» **WHAT IS BEING ASKED**
Reproduce all of the listing below without alteration.

[Part of a data file]
══════

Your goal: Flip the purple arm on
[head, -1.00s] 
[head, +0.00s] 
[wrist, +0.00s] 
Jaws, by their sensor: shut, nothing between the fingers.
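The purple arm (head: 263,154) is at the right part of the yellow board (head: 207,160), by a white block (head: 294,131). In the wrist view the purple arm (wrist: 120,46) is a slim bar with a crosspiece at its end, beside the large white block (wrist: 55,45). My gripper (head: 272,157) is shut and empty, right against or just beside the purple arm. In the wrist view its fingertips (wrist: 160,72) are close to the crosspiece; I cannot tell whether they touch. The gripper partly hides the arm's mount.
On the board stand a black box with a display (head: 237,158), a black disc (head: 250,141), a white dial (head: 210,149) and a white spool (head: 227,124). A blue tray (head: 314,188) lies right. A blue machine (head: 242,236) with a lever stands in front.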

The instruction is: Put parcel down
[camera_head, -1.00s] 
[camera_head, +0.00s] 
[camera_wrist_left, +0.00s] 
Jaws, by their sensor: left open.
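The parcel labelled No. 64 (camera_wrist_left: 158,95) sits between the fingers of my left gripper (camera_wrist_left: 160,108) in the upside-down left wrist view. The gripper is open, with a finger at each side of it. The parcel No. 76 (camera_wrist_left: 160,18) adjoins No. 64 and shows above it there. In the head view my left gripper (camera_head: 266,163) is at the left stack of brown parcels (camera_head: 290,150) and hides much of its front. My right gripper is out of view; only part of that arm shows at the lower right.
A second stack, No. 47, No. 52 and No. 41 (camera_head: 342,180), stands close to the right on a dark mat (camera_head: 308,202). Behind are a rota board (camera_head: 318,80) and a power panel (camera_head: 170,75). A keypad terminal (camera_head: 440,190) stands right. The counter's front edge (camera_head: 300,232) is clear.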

══════

» **OUTPUT FOR THIS EXERCISE**
Your goal: Flip the purple arm on
[head, -1.00s] 
[head, +0.00s] 
[wrist, +0.00s] 
Jaws, by their sensor: shut, nothing between the fingers.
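The purple arm (head: 263,154) is at the right part of the yellow board (head: 207,160), by a white block (head: 294,131). In the wrist view the purple arm (wrist: 120,46) is a slim bar with a crosspiece at its end, beside the large white block (wrist: 55,45). My gripper (head: 272,157) is shut and empty, right against or just beside the purple arm. In the wrist view its fingertips (wrist: 160,72) are close to the crosspiece; I cannot tell whether they touch. The gripper partly hides the arm's mount.
On the board stand a black box with a display (head: 237,158), a black disc (head: 250,141), a white dial (head: 210,149) and a white spool (head: 227,124). A blue tray (head: 314,188) lies right. A blue machine (head: 242,236) with a lever stands in front.

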The instruction is: Put parcel down
[camera_head, -1.00s] 
[camera_head, +0.00s] 
[camera_wrist_left, +0.00s] 
Jaws, by their sensor: left open.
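The parcel labelled No. 64 (camera_wrist_left: 158,95) sits between the fingers of my left gripper (camera_wrist_left: 160,108) in the upside-down left wrist view. The gripper is open, with a finger at each side of it. The parcel No. 76 (camera_wrist_left: 160,18) adjoins No. 64 and shows above it there. In the head view my left gripper (camera_head: 266,163) is at the left stack of brown parcels (camera_head: 290,150) and hides much of its front. My right gripper is out of view; only part of that arm shows at the lower right.
A second stack, No. 47, No. 52 and No. 41 (camera_head: 342,180), stands close to the right on a dark mat (camera_head: 308,202). Behind are a rota board (camera_head: 318,80) and a power panel (camera_head: 170,75). A keypad terminal (camera_head: 440,190) stands right. The counter's front edge (camera_head: 300,232) is clear.

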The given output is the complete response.